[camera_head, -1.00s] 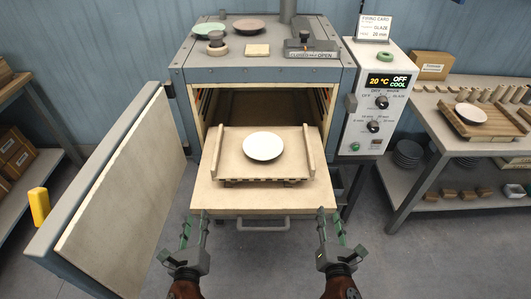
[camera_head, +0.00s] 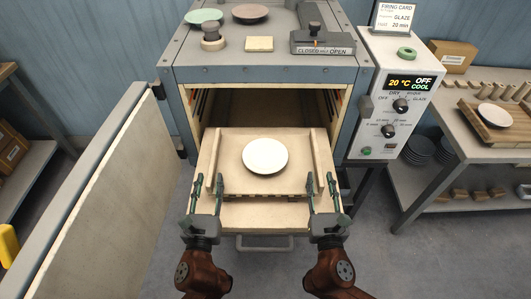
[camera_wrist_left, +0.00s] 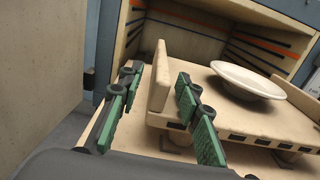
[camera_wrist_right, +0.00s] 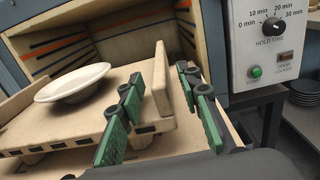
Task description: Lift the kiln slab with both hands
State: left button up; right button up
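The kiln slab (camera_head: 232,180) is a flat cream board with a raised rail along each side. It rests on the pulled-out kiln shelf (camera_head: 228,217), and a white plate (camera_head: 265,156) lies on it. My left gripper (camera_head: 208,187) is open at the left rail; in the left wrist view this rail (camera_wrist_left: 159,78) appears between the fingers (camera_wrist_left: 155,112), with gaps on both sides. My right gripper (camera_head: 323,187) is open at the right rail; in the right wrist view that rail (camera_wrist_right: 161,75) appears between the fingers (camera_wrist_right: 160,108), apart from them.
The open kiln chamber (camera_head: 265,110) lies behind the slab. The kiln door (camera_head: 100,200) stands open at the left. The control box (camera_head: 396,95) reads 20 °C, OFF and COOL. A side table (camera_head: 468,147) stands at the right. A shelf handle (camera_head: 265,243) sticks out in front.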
● ● ●
◆ Exercise requirements:
The material above must be printed exactly, with its pictures left out.

◆ The reply:
[camera_head, -1.00s] 
[camera_head, +0.00s] 
[camera_wrist_left, +0.00s] 
[camera_wrist_right, +0.00s] 
Task description: Lift the kiln slab with both hands
State: left button up; right button up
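The kiln slab (camera_head: 232,180) is a flat cream board with a raised rail along each side. It rests on the pulled-out kiln shelf (camera_head: 228,217), and a white plate (camera_head: 265,156) lies on it. My left gripper (camera_head: 208,187) is open at the left rail; in the left wrist view this rail (camera_wrist_left: 159,78) appears between the fingers (camera_wrist_left: 155,112), with gaps on both sides. My right gripper (camera_head: 323,187) is open at the right rail; in the right wrist view that rail (camera_wrist_right: 161,75) appears between the fingers (camera_wrist_right: 160,108), apart from them.
The open kiln chamber (camera_head: 265,110) lies behind the slab. The kiln door (camera_head: 100,200) stands open at the left. The control box (camera_head: 396,95) reads 20 °C, OFF and COOL. A side table (camera_head: 468,147) stands at the right. A shelf handle (camera_head: 265,243) sticks out in front.

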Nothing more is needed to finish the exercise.